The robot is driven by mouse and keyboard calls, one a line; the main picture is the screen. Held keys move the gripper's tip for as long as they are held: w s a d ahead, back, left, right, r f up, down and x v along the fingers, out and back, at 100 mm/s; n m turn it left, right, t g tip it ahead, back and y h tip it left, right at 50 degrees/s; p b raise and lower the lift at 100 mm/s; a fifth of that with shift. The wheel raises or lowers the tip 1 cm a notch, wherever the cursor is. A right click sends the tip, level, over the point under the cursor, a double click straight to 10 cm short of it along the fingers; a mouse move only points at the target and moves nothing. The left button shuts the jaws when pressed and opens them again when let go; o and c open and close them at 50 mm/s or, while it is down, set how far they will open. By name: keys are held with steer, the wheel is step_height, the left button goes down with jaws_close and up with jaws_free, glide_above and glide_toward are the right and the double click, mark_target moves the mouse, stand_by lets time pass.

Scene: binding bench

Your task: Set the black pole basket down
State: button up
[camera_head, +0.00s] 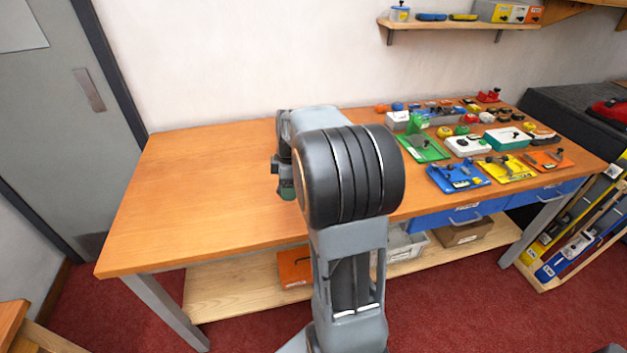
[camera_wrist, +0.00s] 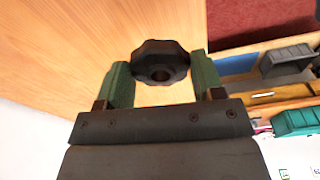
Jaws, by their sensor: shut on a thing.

- _Exercise objective_: The lines to copy run from the line containing "Scene: binding bench" through the end of the data above; copy exactly those, minus the pictures.

- _Solution to this problem_:
Scene: binding bench

Your task: Set the black pole basket down
State: button up
[camera_head, +0.00s] 
[camera_wrist, +0.00s] 
Jaws, by their sensor: shut on a thing.

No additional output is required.